Collection entries:
———
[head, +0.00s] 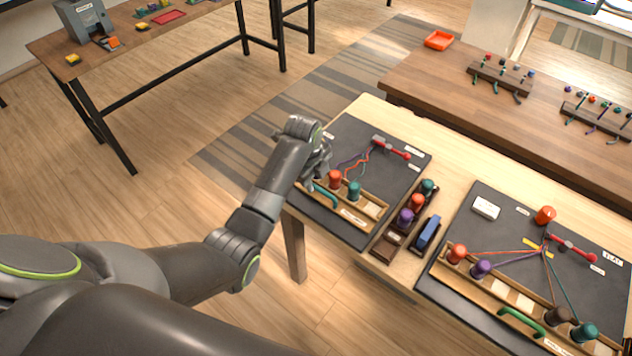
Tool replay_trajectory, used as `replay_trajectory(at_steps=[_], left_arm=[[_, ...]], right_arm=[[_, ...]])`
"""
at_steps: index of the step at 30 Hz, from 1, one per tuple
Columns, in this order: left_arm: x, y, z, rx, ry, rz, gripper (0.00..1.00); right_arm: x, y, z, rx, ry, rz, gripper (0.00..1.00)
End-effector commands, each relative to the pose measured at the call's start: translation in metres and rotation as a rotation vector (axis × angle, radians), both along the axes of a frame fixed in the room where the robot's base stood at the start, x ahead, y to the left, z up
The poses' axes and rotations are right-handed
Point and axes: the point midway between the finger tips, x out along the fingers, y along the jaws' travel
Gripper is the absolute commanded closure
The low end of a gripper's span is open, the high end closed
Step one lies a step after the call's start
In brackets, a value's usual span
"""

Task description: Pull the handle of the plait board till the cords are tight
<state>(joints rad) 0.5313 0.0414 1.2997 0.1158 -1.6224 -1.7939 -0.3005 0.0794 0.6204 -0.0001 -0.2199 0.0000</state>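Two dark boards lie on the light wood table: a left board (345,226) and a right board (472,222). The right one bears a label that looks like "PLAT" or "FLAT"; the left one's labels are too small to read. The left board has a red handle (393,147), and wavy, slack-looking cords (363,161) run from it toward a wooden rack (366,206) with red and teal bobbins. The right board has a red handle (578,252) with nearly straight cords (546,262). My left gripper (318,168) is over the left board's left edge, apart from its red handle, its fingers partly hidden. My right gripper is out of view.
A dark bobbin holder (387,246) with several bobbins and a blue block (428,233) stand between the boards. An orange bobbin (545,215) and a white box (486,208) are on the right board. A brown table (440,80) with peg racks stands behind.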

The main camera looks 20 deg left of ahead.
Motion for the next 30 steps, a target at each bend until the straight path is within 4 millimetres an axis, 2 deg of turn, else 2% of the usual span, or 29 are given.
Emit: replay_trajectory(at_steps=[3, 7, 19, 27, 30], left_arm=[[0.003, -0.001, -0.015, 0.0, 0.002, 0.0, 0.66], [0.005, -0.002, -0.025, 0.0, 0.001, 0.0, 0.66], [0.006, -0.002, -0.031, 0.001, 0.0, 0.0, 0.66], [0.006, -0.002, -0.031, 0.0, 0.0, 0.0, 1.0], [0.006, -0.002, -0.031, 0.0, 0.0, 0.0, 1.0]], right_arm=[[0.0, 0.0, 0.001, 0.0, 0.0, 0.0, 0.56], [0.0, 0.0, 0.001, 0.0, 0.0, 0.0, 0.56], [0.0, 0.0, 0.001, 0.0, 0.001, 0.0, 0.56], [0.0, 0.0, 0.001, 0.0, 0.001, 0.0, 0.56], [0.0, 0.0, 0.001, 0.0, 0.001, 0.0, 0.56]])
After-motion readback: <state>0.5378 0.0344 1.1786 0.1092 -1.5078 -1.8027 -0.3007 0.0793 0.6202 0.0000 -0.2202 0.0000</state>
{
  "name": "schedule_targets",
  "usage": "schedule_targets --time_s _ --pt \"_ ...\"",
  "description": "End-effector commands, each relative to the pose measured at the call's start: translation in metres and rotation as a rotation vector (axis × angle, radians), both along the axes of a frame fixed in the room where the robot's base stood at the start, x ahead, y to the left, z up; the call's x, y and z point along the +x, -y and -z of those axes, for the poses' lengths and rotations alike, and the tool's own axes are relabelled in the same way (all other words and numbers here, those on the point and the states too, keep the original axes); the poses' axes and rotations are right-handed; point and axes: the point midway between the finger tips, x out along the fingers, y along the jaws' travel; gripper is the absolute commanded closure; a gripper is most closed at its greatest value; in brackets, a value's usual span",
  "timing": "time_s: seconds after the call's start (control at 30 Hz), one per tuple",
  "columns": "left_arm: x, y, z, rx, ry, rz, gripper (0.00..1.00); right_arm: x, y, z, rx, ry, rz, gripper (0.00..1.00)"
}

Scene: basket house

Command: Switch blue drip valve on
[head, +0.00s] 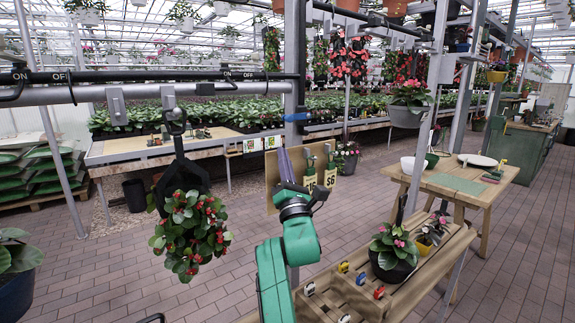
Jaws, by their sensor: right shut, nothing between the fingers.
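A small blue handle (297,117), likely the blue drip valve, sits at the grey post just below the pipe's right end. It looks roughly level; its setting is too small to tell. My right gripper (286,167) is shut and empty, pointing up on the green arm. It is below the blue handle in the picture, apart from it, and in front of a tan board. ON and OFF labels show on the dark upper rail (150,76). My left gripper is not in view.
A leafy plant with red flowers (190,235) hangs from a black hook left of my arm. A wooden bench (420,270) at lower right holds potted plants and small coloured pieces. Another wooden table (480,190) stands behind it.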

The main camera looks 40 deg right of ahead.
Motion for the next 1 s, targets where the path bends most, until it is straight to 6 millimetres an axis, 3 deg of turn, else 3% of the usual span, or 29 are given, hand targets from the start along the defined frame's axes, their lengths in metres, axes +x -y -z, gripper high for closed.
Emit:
———
INSTRUCTIONS TO FOLLOW:
Write out exactly the lines between the start of the data and the line with "The main camera looks 20 deg left of ahead.", including both, but none of the pictures.

WRITTEN SOLUTION:
[head, +0.00s] 
Tool replay_trajectory, used as `replay_trajectory(at_steps=[_], left_arm=[[_, ...]], right_arm=[[_, ...]])`
"""
at_steps: index of the step at 30 Hz, from 1, one per tuple
Columns, in this order: left_arm: x, y, z, rx, ry, rz, gripper (0.00..1.00); right_arm: x, y, z, rx, ry, rz, gripper (0.00..1.00)
End-effector commands, each relative to the pose measured at the call's start: translation in metres and rotation as a rotation vector (axis × angle, radians), both along the axes of a frame fixed in the room where the robot's base stood at the start, x ahead, y to the left, z up
The poses' axes and rotations are right-handed
Point and axes: the point midway between the finger tips, x out along the fingers, y along the jaws' travel
Gripper is the absolute commanded closure
The low end of a gripper's span is open, the high end closed
Step one lies a step after the call's start
In brackets, a value's usual span
"""

Task description: Pull the handle of the plait board till the cords are tight
<state>(joints rad) 0.5313 0.0414 1.2997 0.1158 -1.6224 -1.7939 -0.3005 0.0794 0.6204 -0.0001 -0.2199 0.0000</state>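Two dark boards lie on the light wood table: a left board (345,226) and a right board (472,222). The right one bears a label that looks like "PLAT" or "FLAT"; the left one's labels are too small to read. The left board has a red handle (393,147), and wavy, slack-looking cords (363,161) run from it toward a wooden rack (366,206) with red and teal bobbins. The right board has a red handle (578,252) with nearly straight cords (546,262). My left gripper (318,168) is over the left board's left edge, apart from its red handle, its fingers partly hidden. My right gripper is out of view.
A dark bobbin holder (387,246) with several bobbins and a blue block (428,233) stand between the boards. An orange bobbin (545,215) and a white box (486,208) are on the right board. A brown table (440,80) with peg racks stands behind.

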The main camera looks 20 deg left of ahead.

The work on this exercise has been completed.